If banks modify mortgages, they have to write down the value of the loan. This is a big one. Remember, our bailed-out banks are now telling the world that they’re profitable again. They’re also claiming that their balance sheets have been purged of the godawful loans that they made or bought from 2004-2007. If the banks actually modify a loan, they’ll have to admit to their accountants and the public that it’s not worth as much as they’re currently saying. And that would mean more writeoffs. In many cases, the banks would rather delay the write-down for the 18 months it takes to foreclose.
Many homeowners can’t afford to make ANY payments, even smaller payments. Remember, we’re dealing with millions of houses that the buyers couldn’t really afford. Many of those buyers are now deep underwater on their mortgages. Some have lost their jobs. Modifying these mortgages won’t stave off foreclosure. It will just delay it.
A quarter of homeowners with mortgages are now underwater. If you owe more on your house than it’s worth, you immediately have a big incentive to just walk away and start fresh. About 15 million homeowners are now in this situation, with more on the way. For these folks, lower payments would be nice, but they don’t get at the root of the problem: Even if house prices stop falling today, which they won’t, the homeowners will be underwater for years. Why keep making payments on a place you never should have bought in the first place and will never get anything out of when you can just start again?
Many houses have two mortgages on them, and the two lenders’ interests are not always aligned. If you borrowed 80% of the value of your house on your first mortgage and then took out a home equity loan for the remaining 20% and your house’s value has fallen 30%, your lenders are in different situations. The first has only lost a small chunk of the loan’s value. The home-equity lender, meanwhile, has lost everything. In many cases, you need the home-equity lender’s permission to modify the first mortgage, because the modification will affect how much the home-equity lender gets back. For obvious reasons, home equity lenders can be tough about this, especially if they’re carrying the loan at, say, 95 cents on the dollar on their books when it’s actually worth zero. And, if nothing else, it just adds another step to the process.
In any event…
Joe Nocera says that Treasury Secretary Tim Geithner and Housing And Development Secretary Shaun Donovan have summoned the big mortgage servicers to Washington, where they plan to kick the crap out of them for not modifying more mortgages.
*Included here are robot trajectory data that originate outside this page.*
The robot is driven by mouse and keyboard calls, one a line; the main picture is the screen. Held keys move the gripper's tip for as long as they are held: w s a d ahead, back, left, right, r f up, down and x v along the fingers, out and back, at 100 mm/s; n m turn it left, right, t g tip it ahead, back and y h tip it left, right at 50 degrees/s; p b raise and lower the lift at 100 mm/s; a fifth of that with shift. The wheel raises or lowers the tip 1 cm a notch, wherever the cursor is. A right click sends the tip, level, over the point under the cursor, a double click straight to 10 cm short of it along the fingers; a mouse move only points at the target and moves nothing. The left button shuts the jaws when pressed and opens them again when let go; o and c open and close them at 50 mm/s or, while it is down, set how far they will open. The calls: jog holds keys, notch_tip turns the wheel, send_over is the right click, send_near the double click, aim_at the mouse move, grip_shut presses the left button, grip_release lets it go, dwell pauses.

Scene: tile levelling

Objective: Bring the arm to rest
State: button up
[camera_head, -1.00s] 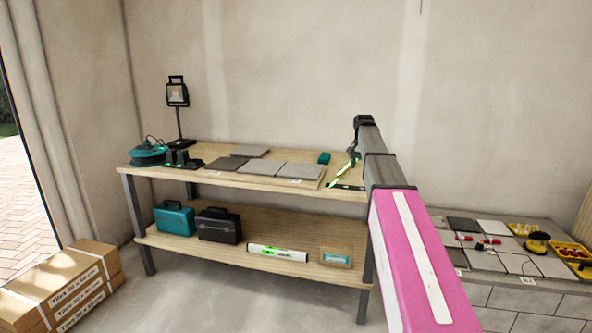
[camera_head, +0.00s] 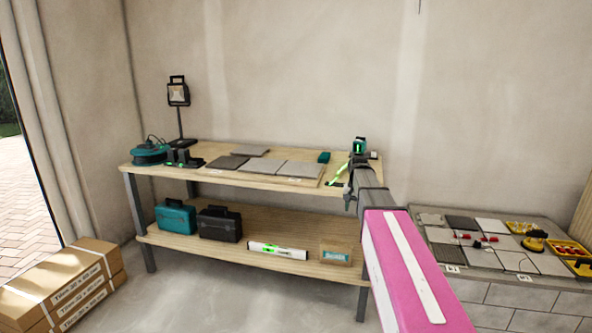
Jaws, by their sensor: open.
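My arm, with a pink link and a grey wrist, reaches from the lower right toward the right end of the workbench (camera_head: 232,180). My gripper (camera_head: 357,162) is at the far end of the wrist, seen from behind and small. It is open; its fingers are mostly hidden by the wrist. A black and teal device with a green lit face (camera_head: 359,146) shows just beyond the gripper. Whether the two touch cannot be told.
Grey tiles (camera_head: 297,169) and a lamp (camera_head: 178,93) are on the bench; a teal case (camera_head: 174,217) and a black case (camera_head: 219,224) are below. A tiled platform (camera_head: 462,257) with yellow trays (camera_head: 568,248) stands right. Tile boxes (camera_head: 62,283) lie left. Floor in front is clear.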

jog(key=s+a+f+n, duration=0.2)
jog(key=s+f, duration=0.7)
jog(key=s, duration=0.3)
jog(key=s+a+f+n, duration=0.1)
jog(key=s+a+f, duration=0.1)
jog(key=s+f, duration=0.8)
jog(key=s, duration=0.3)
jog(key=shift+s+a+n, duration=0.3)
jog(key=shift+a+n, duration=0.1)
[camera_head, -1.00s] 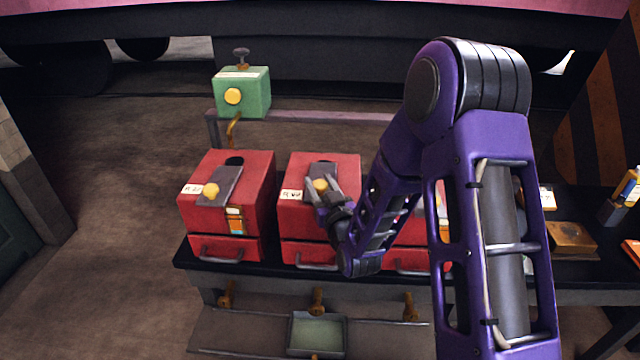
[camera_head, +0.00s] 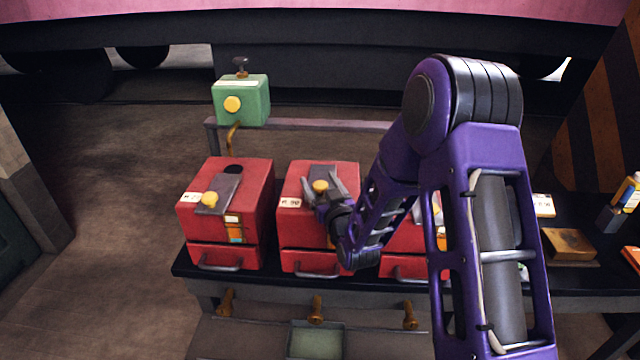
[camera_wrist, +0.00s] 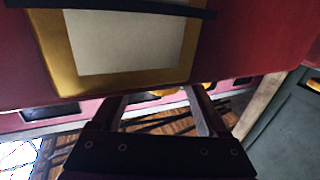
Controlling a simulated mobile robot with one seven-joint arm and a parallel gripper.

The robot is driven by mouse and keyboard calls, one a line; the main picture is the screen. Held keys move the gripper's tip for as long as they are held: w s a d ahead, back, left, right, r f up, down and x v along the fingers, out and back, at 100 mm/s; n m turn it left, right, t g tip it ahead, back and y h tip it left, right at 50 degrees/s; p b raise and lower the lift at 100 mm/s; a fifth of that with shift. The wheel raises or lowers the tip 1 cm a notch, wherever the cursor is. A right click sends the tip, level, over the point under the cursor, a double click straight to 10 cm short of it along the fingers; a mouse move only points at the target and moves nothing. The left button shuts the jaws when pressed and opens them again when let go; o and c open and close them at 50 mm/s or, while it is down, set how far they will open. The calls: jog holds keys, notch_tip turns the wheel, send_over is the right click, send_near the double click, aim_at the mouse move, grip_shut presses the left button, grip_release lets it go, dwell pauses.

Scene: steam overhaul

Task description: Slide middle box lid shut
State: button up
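The middle red box (camera_head: 292,215) stands on the dark bench between two similar red boxes. Its dark grey lid (camera_head: 322,171) with a round yellow knob (camera_head: 320,186) lies on the sloping top. My gripper (camera_head: 322,183) is at this lid, its two fingers spread on the left and right of the knob. I cannot tell whether either finger touches the knob. In the wrist view the fingers (camera_wrist: 160,100) are also apart, with bits of yellow behind them. My gripper hides the lid's lower part. I cannot tell how much of the opening beneath is uncovered.
The left red box (camera_head: 258,185) has its own grey lid (camera_head: 225,188), with a dark round hole above it. The right red box (camera_head: 400,232) is mostly behind my arm. A green box (camera_head: 255,103) with a yellow knob stands behind. Drawer handles and brass fittings line the front.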

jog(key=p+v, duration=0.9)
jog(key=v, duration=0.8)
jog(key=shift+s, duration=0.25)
If this "meeting" is a success, it will probably result in a new burst of modifications that the administration can tout as a success. Given the scale and challenges of the problem, however, it does not seem likely to make mortgage mods the solution to the housing crash and economic recovery.
What IS the solution?
Mostly TIME. (And, if possible, debt-for-equity swaps).
Banks need to be honest about their crappy loans, write them down, and get them off their books. Homeowners need to assess their situation and figure out whether owning a huge house they couldn’t really afford really makes sense…or whether it’s better to cut their losses and start again (in many cases, it is). Buyers and investors need to have confidence that the market is shaking itself out, consumers are rebuilding savings, and the economy is getting stronger (not necessarily growing, just getting stronger), before they step in and put money on the line. All this will take time.
To the extent it’s possible, the Obama administration might also look into a different modification approach, which results in converting some of the loan to equity in the house. This is the way corporate debts are restructured, and it’s more efficient than foreclosures (at least in cases in which the homeowner can afford to stay in the house). In this type of modification, banks or mortgage owners need to cut principal owed, not just reduce payments, so the restructured loan results in less debt, the way a corporate bankruptcy situation like GM does. If they don’t cut the principal owed, the homeowner will still be underwater, and he or she will always have a big incentive to quit and walk away.